The UK Economy and Interest Rates

Despite overwhelming hearsay about a cut in interest rates, in July, the Bank of England decided to keep them at 0.5%, where they have been since March 2009. This is a record in the UK for the most consistent rate of interest over any period.



The bank of england had stated on several occasions during statements made to the press, that they were going to loosen the grip on monetary policy and everyone took this to mean a cut in interest rates.

As a result, a cut was probably already priced in to exchange rates and when the cut didn’t materialise, exchange rates (GBP/USD and GBP/EUR) strengthened.

However the news from the BOE is still about “Loosening” All the newspapers and commentators will tell you that a rate cut will almost certainly happen in August.

Why will a cut in interest rates help?

Thanks to Brexit, the current british economy is an unknown quantity. Major business will not make any huge investment in the UK until they know what is happening and the same can be said for households.

As we know by now, if everyone stops spending and investing, our economy not only fails to grow, but there is a danger of a recession.

A cut in interest rates would encourage households and large corporations to spend their money rather than keep it in the bank, where it will not earn any interest at all.

A cut in rates would mean some mortgages will become cheaper. Anyone with a tracker mortgage tied to the bank base rate would save money.

What are the downsides to cutting interest rates?

A cut interest can fuel inflation. When the supply of money into an economy is increased, prices tend to increase, currencies weaken. Whilst this is good news for exporters, it means goods imported into the UK are more expensive and this leads to an increase in inflation.

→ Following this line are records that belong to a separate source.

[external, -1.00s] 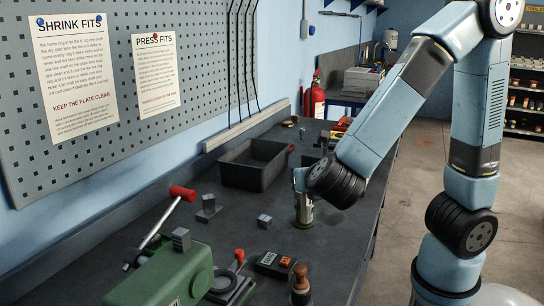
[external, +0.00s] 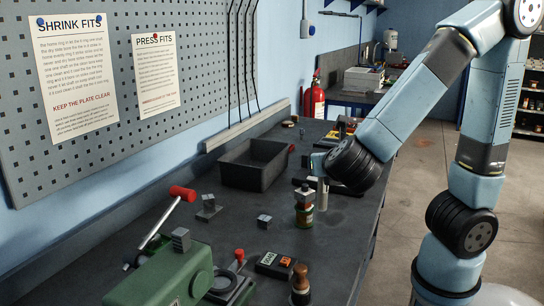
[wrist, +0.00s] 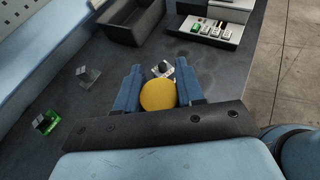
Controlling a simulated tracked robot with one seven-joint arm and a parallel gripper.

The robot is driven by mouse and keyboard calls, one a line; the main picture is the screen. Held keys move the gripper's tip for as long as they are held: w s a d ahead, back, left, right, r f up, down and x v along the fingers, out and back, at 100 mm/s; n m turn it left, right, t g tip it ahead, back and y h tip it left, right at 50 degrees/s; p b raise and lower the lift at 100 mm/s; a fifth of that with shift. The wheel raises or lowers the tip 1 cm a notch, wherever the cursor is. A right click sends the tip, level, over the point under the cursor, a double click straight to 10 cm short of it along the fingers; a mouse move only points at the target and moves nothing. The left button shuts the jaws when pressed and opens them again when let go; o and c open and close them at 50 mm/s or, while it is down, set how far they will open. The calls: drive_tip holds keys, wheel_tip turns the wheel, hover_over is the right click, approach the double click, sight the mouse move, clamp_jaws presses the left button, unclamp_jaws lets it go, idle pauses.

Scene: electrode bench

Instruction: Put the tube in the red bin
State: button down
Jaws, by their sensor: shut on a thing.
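My gripper (wrist: 160,88) is shut on the tube, whose round yellow end (wrist: 158,96) faces the wrist camera between the two blue fingers. The rest of the tube is hidden behind that end in the wrist view. In the external view my gripper (external: 318,188) points down over the bench, right of the black bin. An upright labelled piece with orange and green (external: 304,213) shows there beside the fingers; I cannot tell whether it is the held tube. No bin that is clearly red shows.
An open black bin (external: 232,177) stands near the wall; it also shows in the wrist view (wrist: 104,27). A switch panel (wrist: 212,33) lies at the back right. Small metal blocks (external: 264,221), a green press (external: 165,275) and a control box (external: 273,264) are nearer.

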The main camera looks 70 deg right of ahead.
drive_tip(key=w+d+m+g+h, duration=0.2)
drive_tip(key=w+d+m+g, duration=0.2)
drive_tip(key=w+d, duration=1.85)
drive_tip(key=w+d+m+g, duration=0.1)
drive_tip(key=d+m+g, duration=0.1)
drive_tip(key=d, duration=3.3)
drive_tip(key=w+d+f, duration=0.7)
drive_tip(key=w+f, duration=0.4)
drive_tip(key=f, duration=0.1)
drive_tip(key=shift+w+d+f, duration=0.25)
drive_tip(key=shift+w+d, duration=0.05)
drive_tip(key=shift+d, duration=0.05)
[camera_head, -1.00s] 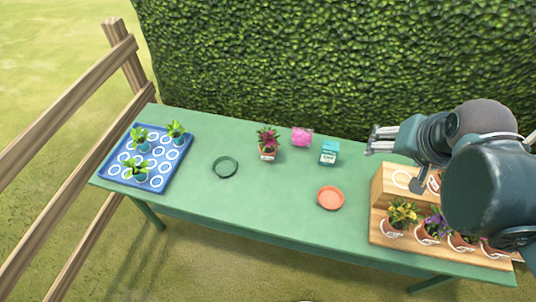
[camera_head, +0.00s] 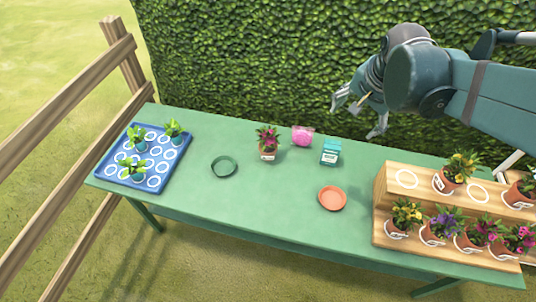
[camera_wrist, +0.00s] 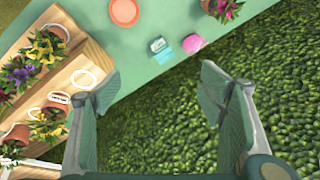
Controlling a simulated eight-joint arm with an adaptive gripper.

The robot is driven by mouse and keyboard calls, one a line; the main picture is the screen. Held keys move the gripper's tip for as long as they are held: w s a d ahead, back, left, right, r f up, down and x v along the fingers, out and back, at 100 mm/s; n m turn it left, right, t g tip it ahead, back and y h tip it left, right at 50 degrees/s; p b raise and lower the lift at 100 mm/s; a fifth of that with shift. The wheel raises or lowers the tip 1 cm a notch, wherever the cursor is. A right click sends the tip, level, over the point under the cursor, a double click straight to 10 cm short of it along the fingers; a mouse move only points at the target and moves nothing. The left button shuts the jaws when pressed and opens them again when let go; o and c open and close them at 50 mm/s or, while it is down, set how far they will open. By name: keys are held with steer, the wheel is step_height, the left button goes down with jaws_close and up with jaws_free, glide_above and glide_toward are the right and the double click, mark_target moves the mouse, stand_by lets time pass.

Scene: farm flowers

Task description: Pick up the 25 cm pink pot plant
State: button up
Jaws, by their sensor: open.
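A potted plant with dark pink flowers (camera_head: 267,138) stands upright, alone, in a labelled terracotta pot at the table's middle back. It shows partly at the wrist view's top edge (camera_wrist: 222,8). Another pink-flowered pot (camera_head: 515,238) stands on the lower step of the wooden stand at right. The labels are too small to read, so I cannot tell which is 25 cm. My gripper (camera_head: 357,115) is open and empty, raised near the table's back edge, right of the lone pink plant and apart from it. Its spread fingers (camera_wrist: 162,85) show in the wrist view.
A pink item (camera_head: 302,136) and a teal box (camera_head: 330,152) stand right of the lone plant. An orange saucer (camera_head: 332,198) and a green ring (camera_head: 223,167) lie on the table. The wooden stand (camera_head: 383,210) holds several pots. A blue tray (camera_head: 110,178) holds green seedlings. A hedge (camera_head: 240,60) stands behind.

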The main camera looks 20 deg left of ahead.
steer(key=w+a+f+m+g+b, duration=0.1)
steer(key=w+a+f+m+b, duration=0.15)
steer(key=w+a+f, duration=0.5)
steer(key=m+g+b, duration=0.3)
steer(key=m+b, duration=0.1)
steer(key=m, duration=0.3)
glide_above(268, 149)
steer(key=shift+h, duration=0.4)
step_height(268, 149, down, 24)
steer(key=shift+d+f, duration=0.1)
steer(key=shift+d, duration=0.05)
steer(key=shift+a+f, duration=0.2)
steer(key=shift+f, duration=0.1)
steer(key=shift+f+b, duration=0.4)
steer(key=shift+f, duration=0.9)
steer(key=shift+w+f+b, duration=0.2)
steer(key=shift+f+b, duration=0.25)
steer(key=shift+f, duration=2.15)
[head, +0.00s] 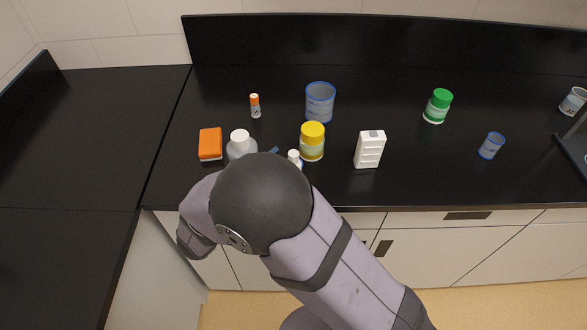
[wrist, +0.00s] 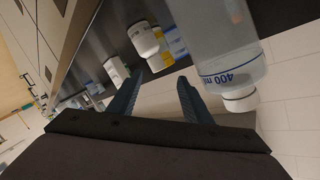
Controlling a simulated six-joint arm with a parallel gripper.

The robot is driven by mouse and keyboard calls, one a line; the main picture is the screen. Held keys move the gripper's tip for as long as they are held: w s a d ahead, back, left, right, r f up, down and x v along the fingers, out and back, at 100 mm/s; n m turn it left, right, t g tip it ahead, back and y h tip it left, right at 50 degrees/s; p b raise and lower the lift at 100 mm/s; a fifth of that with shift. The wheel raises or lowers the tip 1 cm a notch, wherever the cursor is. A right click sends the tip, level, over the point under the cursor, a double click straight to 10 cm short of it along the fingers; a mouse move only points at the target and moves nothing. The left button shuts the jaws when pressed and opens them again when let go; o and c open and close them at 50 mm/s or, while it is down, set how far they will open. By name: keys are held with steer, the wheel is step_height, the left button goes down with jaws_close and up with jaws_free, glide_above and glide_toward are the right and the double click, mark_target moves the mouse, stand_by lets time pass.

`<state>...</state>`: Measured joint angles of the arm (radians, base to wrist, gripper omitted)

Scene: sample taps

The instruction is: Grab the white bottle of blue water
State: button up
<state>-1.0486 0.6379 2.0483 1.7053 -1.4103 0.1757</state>
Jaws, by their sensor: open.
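A small white-capped bottle (head: 294,157) with a bit of blue showing stands near the counter's front, mostly hidden behind my arm. A white bottle with a white cap (wrist: 143,38) shows beyond the fingers in the wrist view and looks like the same one. My gripper (wrist: 157,88) is open, with nothing between its two dark blue fingers. In the head view only a fingertip (head: 273,150) shows, just left of the small bottle. A larger translucent bottle with a white cap (head: 240,148) stands to the left; in the wrist view it (wrist: 215,45) is close beside the right finger.
A yellow-lidded jar (head: 312,142) stands just behind the small bottle. A blue-rimmed beaker (head: 320,103) and an orange-capped vial (head: 255,106) stand behind.

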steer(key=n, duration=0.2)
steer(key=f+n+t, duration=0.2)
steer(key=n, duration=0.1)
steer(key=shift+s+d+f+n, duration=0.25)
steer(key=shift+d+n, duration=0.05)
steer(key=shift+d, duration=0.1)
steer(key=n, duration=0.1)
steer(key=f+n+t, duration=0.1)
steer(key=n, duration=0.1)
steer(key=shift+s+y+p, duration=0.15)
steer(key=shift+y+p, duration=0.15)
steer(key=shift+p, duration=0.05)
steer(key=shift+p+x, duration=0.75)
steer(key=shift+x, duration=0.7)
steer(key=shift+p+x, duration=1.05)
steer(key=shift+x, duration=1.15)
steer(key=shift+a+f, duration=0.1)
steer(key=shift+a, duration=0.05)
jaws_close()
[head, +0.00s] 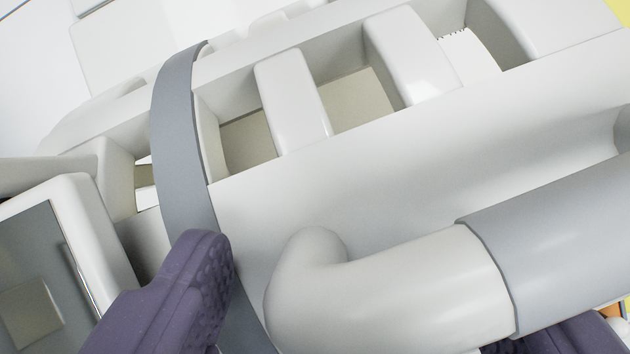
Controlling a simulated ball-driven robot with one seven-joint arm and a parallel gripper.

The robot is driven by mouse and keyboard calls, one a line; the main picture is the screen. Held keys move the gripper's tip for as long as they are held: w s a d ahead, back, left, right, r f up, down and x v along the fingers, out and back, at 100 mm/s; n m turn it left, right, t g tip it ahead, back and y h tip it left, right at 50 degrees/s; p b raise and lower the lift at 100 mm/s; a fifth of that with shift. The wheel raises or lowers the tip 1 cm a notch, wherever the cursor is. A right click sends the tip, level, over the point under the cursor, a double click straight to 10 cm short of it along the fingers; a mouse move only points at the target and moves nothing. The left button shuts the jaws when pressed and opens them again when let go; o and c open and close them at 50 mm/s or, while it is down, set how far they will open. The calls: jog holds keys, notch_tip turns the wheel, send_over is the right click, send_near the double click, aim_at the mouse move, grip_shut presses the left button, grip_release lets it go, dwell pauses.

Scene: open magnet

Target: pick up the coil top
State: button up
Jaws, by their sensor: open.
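The coil top (400,165) is a large glossy white shell with rectangular openings between white crossbars, and it fills most of the head view. A thick rounded white handle with a grey sleeve (560,250) runs along its near side. A grey band (180,140) crosses its left part. My gripper (405,290) is open, with one purple finger at lower left, beside the band and the handle's bent end. The other finger shows only partly at the bottom right, below the handle. The handle lies between the fingers; contact cannot be told.
A white-framed panel with a dark glassy face (40,270) stands at the lower left, close to the left finger. White surfaces lie behind at the top left. A small patch of coloured items shows at the right bottom edge.

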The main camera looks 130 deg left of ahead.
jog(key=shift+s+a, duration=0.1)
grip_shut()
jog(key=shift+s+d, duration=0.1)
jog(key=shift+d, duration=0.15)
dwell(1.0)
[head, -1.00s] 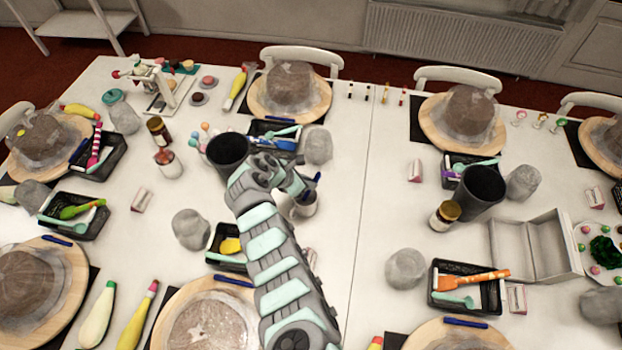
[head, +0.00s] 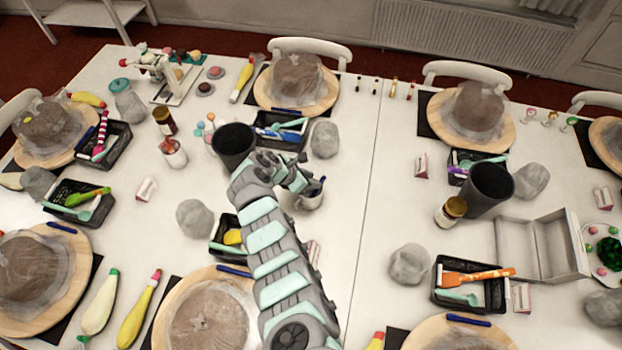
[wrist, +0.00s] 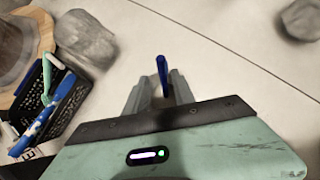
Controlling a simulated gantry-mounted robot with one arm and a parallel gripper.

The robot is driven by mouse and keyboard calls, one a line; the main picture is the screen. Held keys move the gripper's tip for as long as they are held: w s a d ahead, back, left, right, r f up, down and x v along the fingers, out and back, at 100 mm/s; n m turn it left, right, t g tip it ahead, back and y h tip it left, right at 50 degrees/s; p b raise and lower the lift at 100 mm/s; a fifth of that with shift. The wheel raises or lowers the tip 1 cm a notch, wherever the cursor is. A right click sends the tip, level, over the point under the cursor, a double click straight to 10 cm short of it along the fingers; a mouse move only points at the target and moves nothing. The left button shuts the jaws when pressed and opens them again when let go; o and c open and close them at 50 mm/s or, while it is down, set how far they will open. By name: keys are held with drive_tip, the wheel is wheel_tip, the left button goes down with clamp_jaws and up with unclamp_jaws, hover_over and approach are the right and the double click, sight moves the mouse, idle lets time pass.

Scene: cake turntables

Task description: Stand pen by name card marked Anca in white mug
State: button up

A point to bear in mind is that currently inflation is very low and whilst the BOE is tasked with keeping inflation below 2% a rate cut would probably not make enough difference to worry about.

A rate cut does not benefit those that keep their money in a savings account. However interest rates have been so low for such a long period of time, consumers are used to not getting much interest on their money and have probably already done something about it. It may be that the banks do not pass on the cut to consumers for fear of losing customers money.

Pensioners about to purchase an annuity will probably be the worst hit. Annuity rates are largely tied to the yield on 15 year bonds and gilts, because that is what Insurance Company’s buy with the money.

Any rate cut would certainly cause 15 year yields to fall meaning that the currently poor rates being offered on annuities would be even worse.